Pour accompagner ce déferlement d'images ultra sensitives, Parker a confié la composition de la bande son au compositeur Georges Antheil. Antheil qui a déjà à son actif la partition du Ballet Mécanique de Fernand Léger est l 'un des maîtres de la musique expérimental des années 50. Ici la symbiose est parfaite, la bande son épousant et développant les tourments psychique de La Gamine sans jamais noyer le malaise sous une avalanche d'effets afin de faire exister dans toute sa douloureuse incandescence le trip morbide et ultra sexué de La Gamine.
C'est un véritable maelström sensitif que construit Parker, maelström qui débouchera sur une séquence finale d'une modernité hallucinante, construite autour d'un découpage ultra-cut renvoyant les expérimentations de Tony Scott à un amusement de bac à sable. Le film en son entier est rapatrié dans cette ultime séquence, un kaléidoscope halluciné ou La Gamine fait office de trou noir dans lequel s'engouffre les réminiscences du cauchemar qu'elle vient de vivre. Ici les images semblent compresser, dilater, déformer, elles épousent la psyché de l'héroïne, elles en sont l'émanation directe, vues sans filtres, elles montrent dans toute sa crudité l'horreur et la beauté de la folie à l'œuvre.
Dementia est un film aux multiples strates qui rendent son exégèse infinie.

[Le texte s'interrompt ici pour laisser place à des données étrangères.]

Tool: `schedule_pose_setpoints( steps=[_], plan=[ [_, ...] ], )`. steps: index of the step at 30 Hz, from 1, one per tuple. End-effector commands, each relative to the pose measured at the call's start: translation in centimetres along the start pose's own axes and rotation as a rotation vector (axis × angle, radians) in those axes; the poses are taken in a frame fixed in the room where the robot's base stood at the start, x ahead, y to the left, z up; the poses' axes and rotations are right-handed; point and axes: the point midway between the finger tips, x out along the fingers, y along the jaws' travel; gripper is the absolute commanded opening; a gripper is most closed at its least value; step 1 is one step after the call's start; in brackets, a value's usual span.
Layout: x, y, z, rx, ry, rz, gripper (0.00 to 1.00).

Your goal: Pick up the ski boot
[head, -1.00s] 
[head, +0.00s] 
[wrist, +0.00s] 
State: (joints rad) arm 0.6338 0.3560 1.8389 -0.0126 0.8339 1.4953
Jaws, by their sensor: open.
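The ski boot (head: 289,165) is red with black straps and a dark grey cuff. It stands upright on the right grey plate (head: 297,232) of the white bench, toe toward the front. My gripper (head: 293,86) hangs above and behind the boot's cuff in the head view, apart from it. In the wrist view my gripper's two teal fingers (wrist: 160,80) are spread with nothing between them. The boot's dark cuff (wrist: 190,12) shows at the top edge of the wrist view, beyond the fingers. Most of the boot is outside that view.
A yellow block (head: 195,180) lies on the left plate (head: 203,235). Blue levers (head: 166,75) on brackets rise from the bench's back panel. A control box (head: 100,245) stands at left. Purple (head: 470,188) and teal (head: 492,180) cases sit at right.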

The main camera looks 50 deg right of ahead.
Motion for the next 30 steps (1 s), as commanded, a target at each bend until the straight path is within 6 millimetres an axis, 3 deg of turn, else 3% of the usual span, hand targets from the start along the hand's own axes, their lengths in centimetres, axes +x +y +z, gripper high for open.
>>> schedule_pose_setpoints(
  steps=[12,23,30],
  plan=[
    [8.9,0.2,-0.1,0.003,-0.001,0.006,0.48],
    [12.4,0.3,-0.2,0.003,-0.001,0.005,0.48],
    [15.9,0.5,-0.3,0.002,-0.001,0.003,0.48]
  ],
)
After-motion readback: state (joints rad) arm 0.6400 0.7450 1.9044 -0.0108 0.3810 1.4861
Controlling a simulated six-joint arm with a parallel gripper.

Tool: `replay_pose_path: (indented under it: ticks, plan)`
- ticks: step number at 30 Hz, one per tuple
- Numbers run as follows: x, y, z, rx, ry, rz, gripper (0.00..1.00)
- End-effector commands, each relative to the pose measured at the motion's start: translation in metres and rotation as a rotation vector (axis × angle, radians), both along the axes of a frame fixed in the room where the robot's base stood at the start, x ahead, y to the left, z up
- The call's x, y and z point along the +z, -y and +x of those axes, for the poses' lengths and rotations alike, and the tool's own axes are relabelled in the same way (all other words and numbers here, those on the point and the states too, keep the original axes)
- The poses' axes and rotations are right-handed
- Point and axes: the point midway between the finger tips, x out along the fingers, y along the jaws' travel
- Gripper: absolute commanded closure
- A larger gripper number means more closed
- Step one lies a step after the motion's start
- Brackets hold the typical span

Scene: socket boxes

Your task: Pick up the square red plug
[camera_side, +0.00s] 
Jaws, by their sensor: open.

Dementia est un film unique, une sorte d'enfant sauvage, un pur diamant brut sans descendance, mais aussi un film de cinéphile averti qui joue avec les codes du polar et du film d'horreur, recherchant dans la matière même du genre les outils lui permettant de raconter son histoire.
Un pur film d'exploitation et un film psychanalytique qui cherchent à comprendre les tourments d'un esprit devenu fou.
Dementia est tout simplement un grand film, que tout passionné du 7ème d'art se doit de voir une fois dans sa vie, pour le meilleur ou pour le pire.